As for number twos ... relax, and let gravity take its course.

4. CLEANING UP

Most squat toilets will have a hose, or a ladle you can fill from a tap. Hold these with your right hand, squirting or splashing water where you need it, and use your left hand to wipe. If you use enough water, the mess will take care of itself. Hover a moment longer, and evaporation will leave you dry and fresh. You may find it reassuring to know science is on your side.

Whatever you do, don’t block up the pipes with toilet paper.
Whatever you do, don’t block up the pipes with toilet paper.

5. A NOTE ON TOILET PAPER

Toilet paper is not common in Asia, so don’t be surprised if there’s none in your cubicle. You can bring your own, but chances are the plumbing won’t be equipped to deal with it. In many tourists areas, a bin will be provided instead.

6. FLUSH AND GO

If you find a toilet with a button to press or a chain to pull, I’ll leave you to your own devices. However, if you find yourself picking up a bucket with a quizzical expression on your brow, listen up.

The bucket basically works the same way as the cistern on your toilet at home.

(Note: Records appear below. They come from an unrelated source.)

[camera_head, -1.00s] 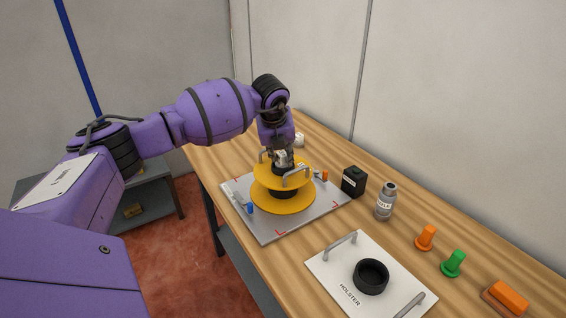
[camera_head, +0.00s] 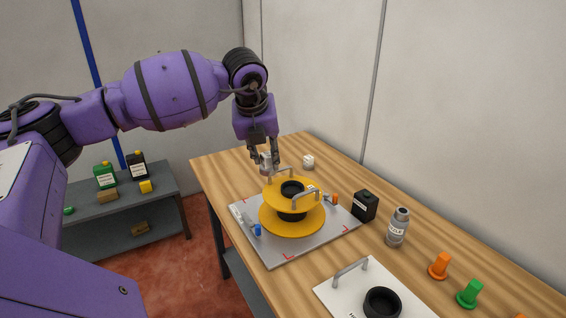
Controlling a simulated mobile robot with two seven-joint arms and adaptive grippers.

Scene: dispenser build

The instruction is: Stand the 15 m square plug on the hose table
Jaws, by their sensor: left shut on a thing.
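My left gripper (camera_head: 265,157) is shut on a small grey-white plug (camera_head: 266,163) and holds it in the air. The plug appears above and behind the back left of the yellow reel (camera_head: 275,219). Its face and any marking are too small to read. The reel has two grey handles and a black ring (camera_head: 291,188) in its middle, and sits on a grey plate (camera_head: 281,250) on the wooden table (camera_head: 230,170). A white block (camera_head: 308,161) stands on the table behind the reel. My right gripper is out of view.
A black container (camera_head: 365,207) and grey bottle (camera_head: 397,228) stand right of the plate. Orange (camera_head: 439,266) and green (camera_head: 469,293) knobs and a white holster plate (camera_head: 345,290) are nearer. A grey shelf (camera_head: 120,215) stands left. The table's far left corner is clear.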

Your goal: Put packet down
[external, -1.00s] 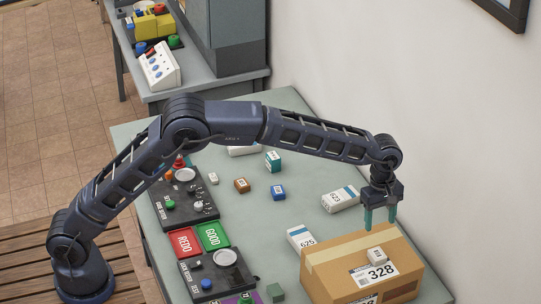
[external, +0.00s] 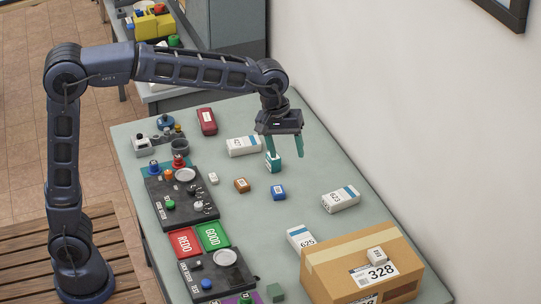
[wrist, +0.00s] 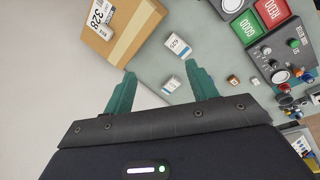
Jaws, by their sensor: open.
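My gripper (external: 285,150) is open and empty above the far part of the table, its teal fingers spread. Three white packets with blue bands lie on the table: one (external: 243,146) left of the gripper, one marked 623 (external: 341,199) towards the right, and one marked 625 (external: 300,238) beside the carton. In the wrist view the open fingers (wrist: 160,72) show two white packets (wrist: 177,47) beyond them, with nothing held.
A brown carton (external: 345,262) marked 328 stands at the near right with a small white box (external: 376,254) on top. Control panels (external: 180,198) and red and green REDO (external: 184,242) and GOOD (external: 213,236) pads line the left edge. Small blue (external: 278,192) and brown (external: 242,185) boxes lie mid-table.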

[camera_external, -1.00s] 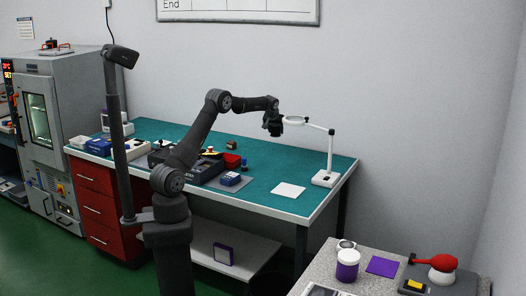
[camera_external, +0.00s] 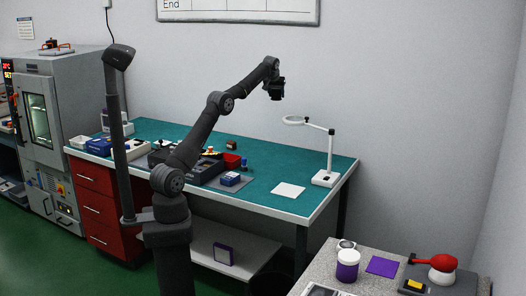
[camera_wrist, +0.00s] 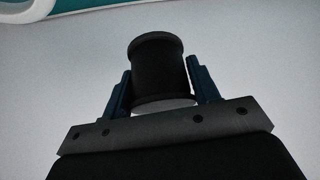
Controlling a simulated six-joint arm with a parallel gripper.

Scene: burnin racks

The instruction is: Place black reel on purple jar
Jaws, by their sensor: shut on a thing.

Fill it up, aim at the hole, pour slowly until you’re sure the toilet is draining (trust me, you don’t want to learn that the hard way), then dump the rest on top.

7. HYGIENE

The floor is almost guaranteed to be wet, and you probably don’t want to know whether or not that’s water. Needless to say, footwear is essential. One of the best things about squatting is that regardless of how clean the person was before you, you don’t actually have to touch anything.

Second, hand sanitiser is critical. Rinse your hands under the tap, dry them, then apply a liberal amount of an alcohol-based disinfectant.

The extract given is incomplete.